• **WHAT YOU HAVE TO DO**
Begin with the first line and repeat exactly through the line containing "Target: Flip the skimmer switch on"; leave every image out.

Data from robot episodes:
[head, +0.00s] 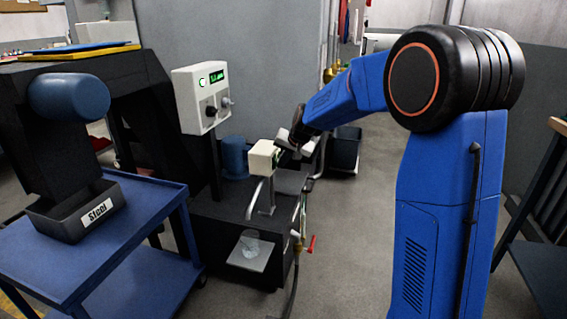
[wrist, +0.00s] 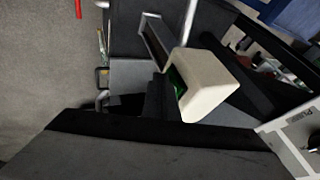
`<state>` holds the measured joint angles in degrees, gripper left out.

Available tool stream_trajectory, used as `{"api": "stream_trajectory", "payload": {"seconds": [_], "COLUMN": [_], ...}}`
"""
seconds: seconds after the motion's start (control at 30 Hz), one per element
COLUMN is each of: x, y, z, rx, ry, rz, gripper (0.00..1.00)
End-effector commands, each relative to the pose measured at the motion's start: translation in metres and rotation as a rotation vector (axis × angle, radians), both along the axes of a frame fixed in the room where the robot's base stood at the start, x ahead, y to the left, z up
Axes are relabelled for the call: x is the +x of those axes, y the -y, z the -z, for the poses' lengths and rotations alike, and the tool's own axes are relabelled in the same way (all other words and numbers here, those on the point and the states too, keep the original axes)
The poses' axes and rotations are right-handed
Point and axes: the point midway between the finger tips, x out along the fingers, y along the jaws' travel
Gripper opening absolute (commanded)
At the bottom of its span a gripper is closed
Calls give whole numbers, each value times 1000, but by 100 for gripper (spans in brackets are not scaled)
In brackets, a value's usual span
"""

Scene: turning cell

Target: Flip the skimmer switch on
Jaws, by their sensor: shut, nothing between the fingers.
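A small cream box (head: 262,157) stands on a thin post over the dark tank unit (head: 215,215) in the head view. It also shows in the wrist view (wrist: 212,86), with a green part (wrist: 176,82) on its open-looking side, which I take to be the switch. My gripper (head: 281,148) is shut and empty, at the right side of the box, fingers toward it. In the wrist view the dark fingertips (wrist: 163,98) are right beside the green part and hide some of it. I cannot tell whether they touch it or which way the switch is set.
A white control panel (head: 202,95) with a green display and knobs stands behind left. A blue cart (head: 150,205) with a bin labelled Steel (head: 85,215) is at the left. Floor is open in front.

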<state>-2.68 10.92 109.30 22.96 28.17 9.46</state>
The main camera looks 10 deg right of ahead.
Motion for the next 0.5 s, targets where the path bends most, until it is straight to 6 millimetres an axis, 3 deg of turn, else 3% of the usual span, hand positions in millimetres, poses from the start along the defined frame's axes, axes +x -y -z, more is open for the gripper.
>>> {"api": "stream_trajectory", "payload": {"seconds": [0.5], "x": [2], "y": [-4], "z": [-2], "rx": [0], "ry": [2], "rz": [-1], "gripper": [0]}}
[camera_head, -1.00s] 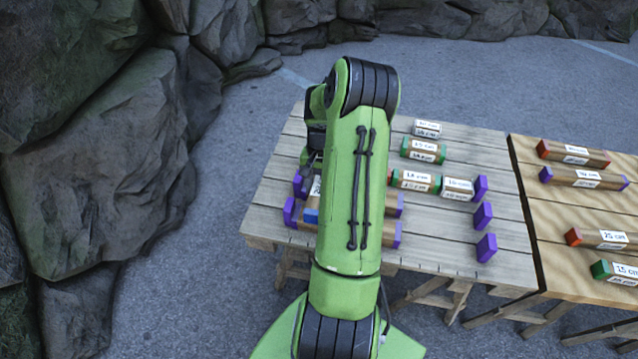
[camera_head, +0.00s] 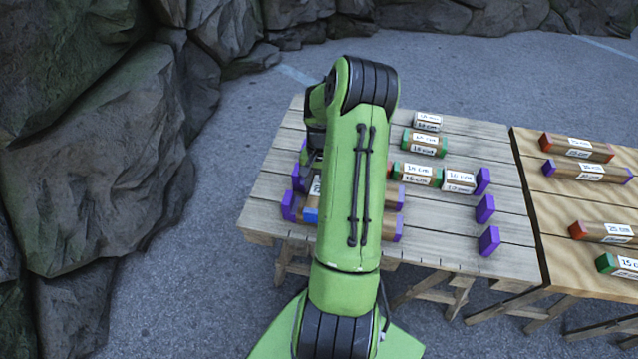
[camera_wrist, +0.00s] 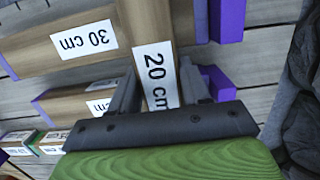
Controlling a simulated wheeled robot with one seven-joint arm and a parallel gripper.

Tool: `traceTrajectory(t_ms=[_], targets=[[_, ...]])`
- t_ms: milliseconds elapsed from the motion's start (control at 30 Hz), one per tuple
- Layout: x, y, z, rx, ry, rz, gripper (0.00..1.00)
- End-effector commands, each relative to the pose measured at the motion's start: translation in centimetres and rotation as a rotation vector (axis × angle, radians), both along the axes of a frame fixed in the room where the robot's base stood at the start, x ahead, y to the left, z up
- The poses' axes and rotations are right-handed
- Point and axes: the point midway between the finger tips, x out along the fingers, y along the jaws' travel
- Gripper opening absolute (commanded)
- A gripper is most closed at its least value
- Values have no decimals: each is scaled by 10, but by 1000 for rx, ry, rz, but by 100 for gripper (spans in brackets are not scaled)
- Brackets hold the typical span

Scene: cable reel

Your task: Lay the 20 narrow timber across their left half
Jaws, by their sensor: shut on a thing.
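The 20 cm timber (camera_wrist: 153,55) is narrow and labelled in the wrist view. My gripper (camera_wrist: 158,85) is shut on it, one finger on each side. It runs crosswise over a 30 cm timber (camera_wrist: 55,48) with purple ends; I cannot tell whether it touches it. A second purple-ended timber (camera_wrist: 70,100) lies parallel. In the head view, the 20 cm timber's blue end (camera_head: 310,215) shows left of my arm, over the left part of the two purple-ended timbers, whose right ends (camera_head: 398,229) show right of the arm. My arm hides their middles.
On the grey table (camera_head: 440,250) stand several labelled timbers, such as a green-ended one (camera_head: 424,142), and purple blocks (camera_head: 488,241) to the right. A lighter table (camera_head: 560,210) beside it holds red-, purple- and green-ended timbers. Rocks (camera_head: 90,150) rise at left.

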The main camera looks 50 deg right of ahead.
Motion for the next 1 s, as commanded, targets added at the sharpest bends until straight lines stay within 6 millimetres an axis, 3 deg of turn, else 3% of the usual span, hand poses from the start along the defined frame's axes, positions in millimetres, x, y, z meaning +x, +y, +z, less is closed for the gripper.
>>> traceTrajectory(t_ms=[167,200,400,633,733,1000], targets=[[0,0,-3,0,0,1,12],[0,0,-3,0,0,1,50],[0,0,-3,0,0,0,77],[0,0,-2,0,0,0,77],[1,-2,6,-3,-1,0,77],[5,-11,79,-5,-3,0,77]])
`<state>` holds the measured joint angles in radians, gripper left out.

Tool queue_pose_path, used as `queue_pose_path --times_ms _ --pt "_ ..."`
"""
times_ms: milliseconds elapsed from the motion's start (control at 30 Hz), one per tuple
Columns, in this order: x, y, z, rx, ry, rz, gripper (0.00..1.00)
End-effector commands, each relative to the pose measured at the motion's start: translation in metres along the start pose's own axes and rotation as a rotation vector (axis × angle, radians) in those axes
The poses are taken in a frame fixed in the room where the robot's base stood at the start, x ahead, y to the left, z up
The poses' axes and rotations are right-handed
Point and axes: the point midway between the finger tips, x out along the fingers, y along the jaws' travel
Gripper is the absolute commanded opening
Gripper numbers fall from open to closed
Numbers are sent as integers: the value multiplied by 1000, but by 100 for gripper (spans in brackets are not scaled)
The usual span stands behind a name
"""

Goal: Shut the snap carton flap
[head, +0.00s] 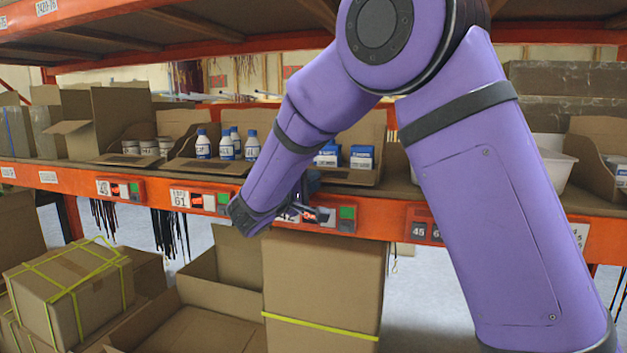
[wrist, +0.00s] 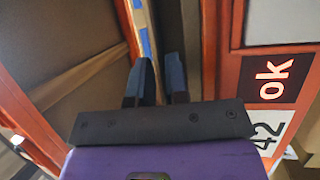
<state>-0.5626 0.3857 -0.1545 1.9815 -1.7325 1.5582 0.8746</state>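I cannot tell for sure which box is the snap carton. An open brown carton with raised flaps (head: 245,257) stands on the floor below the shelf. Another carton with its flap (head: 70,127) sticking out stands on the shelf at the left. My gripper (head: 312,200) is at the front edge of the shelf, partly hidden by my purple arm. In the wrist view its two blue-grey fingers (wrist: 160,65) stand a little apart, with a narrow gap and nothing visibly held. An orange beam and a brown surface lie beyond them.
The orange shelf beam (head: 150,190) carries small display boxes; one reading "OK" (wrist: 275,80) is close to my gripper's right. Bottles (head: 228,143) and blue boxes (head: 361,157) stand in open cartons on the shelf. A tall strapped carton (head: 325,290) stands below my gripper.

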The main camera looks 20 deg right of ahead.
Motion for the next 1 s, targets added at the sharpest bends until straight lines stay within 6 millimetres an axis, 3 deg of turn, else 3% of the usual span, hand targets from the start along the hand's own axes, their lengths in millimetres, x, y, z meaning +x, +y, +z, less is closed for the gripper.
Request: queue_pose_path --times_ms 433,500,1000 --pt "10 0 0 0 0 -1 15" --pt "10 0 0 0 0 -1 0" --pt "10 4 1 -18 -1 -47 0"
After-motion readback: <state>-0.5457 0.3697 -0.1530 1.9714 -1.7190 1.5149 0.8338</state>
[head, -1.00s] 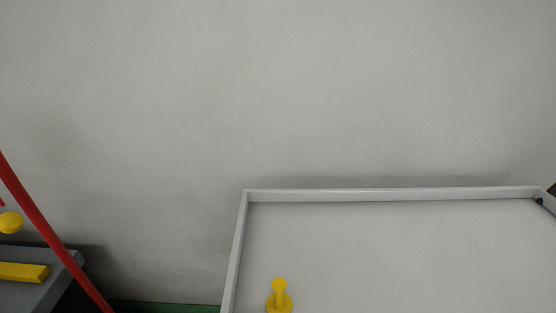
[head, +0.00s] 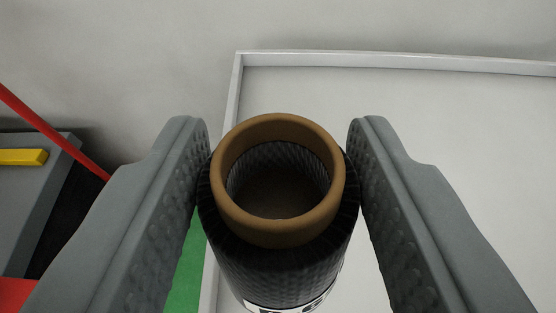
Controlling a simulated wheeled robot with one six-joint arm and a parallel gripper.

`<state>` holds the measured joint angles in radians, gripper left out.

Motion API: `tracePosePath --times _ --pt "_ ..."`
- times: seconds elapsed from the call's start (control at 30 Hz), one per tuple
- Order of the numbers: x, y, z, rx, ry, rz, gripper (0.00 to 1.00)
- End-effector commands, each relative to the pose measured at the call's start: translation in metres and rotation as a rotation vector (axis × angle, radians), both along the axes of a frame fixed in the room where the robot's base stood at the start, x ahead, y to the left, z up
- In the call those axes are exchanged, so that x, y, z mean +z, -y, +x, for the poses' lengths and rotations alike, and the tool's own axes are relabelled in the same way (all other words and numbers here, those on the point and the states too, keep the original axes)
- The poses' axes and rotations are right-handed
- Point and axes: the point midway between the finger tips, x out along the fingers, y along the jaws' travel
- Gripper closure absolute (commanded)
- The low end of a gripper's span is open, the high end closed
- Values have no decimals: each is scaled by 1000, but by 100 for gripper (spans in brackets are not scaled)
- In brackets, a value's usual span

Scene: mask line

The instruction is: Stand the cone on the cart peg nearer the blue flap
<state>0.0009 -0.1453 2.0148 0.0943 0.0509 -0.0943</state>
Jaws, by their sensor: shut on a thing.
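The cone (head: 277,238), black and textured around a brown open-topped core, is held between the two grey fingers of my gripper (head: 280,185). I look down into its hollow top. A white label with dark print shows on its lower side. Behind and below it is a pale tray-like surface with a raised rim (head: 400,62), which looks like the cart top. No peg shows now; the cone and fingers cover much of that surface. The blue flap is not in view.
At left are a grey box-like body (head: 40,190) with a yellow bar (head: 22,157), a slanting red rod (head: 55,134) and a red piece (head: 14,294) low down. Green floor (head: 186,270) shows beside the tray. A plain grey surface lies behind.

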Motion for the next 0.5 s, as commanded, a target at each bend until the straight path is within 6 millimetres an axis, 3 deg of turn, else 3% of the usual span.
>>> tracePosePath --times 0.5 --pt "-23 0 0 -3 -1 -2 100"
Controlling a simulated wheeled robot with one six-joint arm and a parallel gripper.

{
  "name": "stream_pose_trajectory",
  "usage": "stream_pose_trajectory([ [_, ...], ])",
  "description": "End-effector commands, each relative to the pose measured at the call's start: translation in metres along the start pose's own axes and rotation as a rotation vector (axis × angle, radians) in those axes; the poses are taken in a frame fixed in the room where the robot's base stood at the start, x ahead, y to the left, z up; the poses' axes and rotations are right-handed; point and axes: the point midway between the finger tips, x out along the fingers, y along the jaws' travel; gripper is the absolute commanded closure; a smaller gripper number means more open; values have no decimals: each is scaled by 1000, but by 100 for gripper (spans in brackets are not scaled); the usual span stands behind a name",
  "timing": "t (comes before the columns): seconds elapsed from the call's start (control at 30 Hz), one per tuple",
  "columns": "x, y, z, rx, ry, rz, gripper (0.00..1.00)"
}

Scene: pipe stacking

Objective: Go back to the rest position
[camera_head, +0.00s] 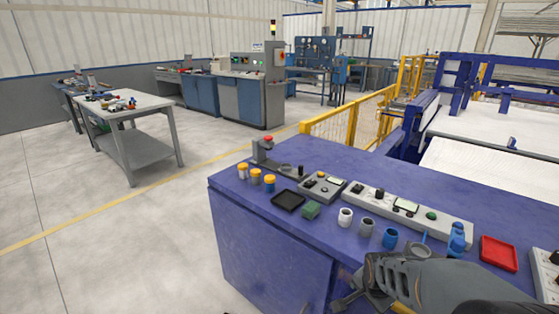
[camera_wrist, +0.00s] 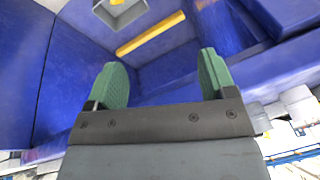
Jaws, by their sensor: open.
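My gripper shows in the wrist view (camera_wrist: 160,80) with its two green fingers wide apart and nothing between them. In the camera_head view my arm enters at the bottom right, and my gripper (camera_head: 345,297) is low at the front edge of the blue bench (camera_head: 330,165). Its fingertips are small and partly cut off there. Short pipe-like pieces stand upright on the bench, apart from my gripper: several yellow-topped ones (camera_head: 256,177), a white one (camera_head: 345,217), a grey one (camera_head: 367,227) and a blue one (camera_head: 390,238).
The bench also holds a black tray (camera_head: 288,200), a green block (camera_head: 311,211), a red tray (camera_head: 498,253), control boxes (camera_head: 410,210) and a blue bottle (camera_head: 457,238). A yellow railing (camera_head: 350,122) stands behind. Open floor (camera_head: 130,250) lies left, with a grey table (camera_head: 135,150) beyond.

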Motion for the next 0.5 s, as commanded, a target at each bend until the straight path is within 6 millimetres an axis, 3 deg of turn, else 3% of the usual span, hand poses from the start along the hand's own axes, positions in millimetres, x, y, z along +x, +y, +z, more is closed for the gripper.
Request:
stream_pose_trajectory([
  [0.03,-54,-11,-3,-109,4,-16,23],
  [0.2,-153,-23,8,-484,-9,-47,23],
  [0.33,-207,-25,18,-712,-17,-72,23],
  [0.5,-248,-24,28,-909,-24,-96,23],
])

• **FINAL ANSWER**
[head, +0.00s] 
[wrist, +0.00s] 
`<state>` holds the measured joint angles in degrees, gripper left out.

Available tool stream_trajectory, used as `{"api": "stream_trajectory", "payload": {"seconds": [_], "COLUMN": [_], ...}}`
"""
seconds: seconds after the motion's start (control at 30 Hz), one per element
COLUMN is each of: x, y, z, rx, ry, rz, gripper (0.00..1.00)
End-effector commands, each relative to the pose measured at the motion's start: translation in metres and rotation as a rotation vector (axis × angle, radians), both along the axes of a frame fixed in the room where the robot's base stood at the start, x ahead, y to the left, z up
Axes are relabelled for the call: x is the +x of those axes, y the -y, z the -z, for the poses' lengths and rotations alike, and the tool's own axes are relabelled in the same way (all other words and numbers here, those on the point and the states too, keep the original axes)
The poses' axes and rotations are right-handed
Point and axes: the point midway between the finger tips, x out along the fingers, y along the jaws' travel
Gripper opening absolute (commanded)
At the bottom of its span a gripper is closed
Calls give whole numbers, each value times 1000, but by 100 for gripper (spans in brackets are not scaled)
In brackets, a value's usual span
"""

Scene: turning cell

Target: Flip the skimmer switch on

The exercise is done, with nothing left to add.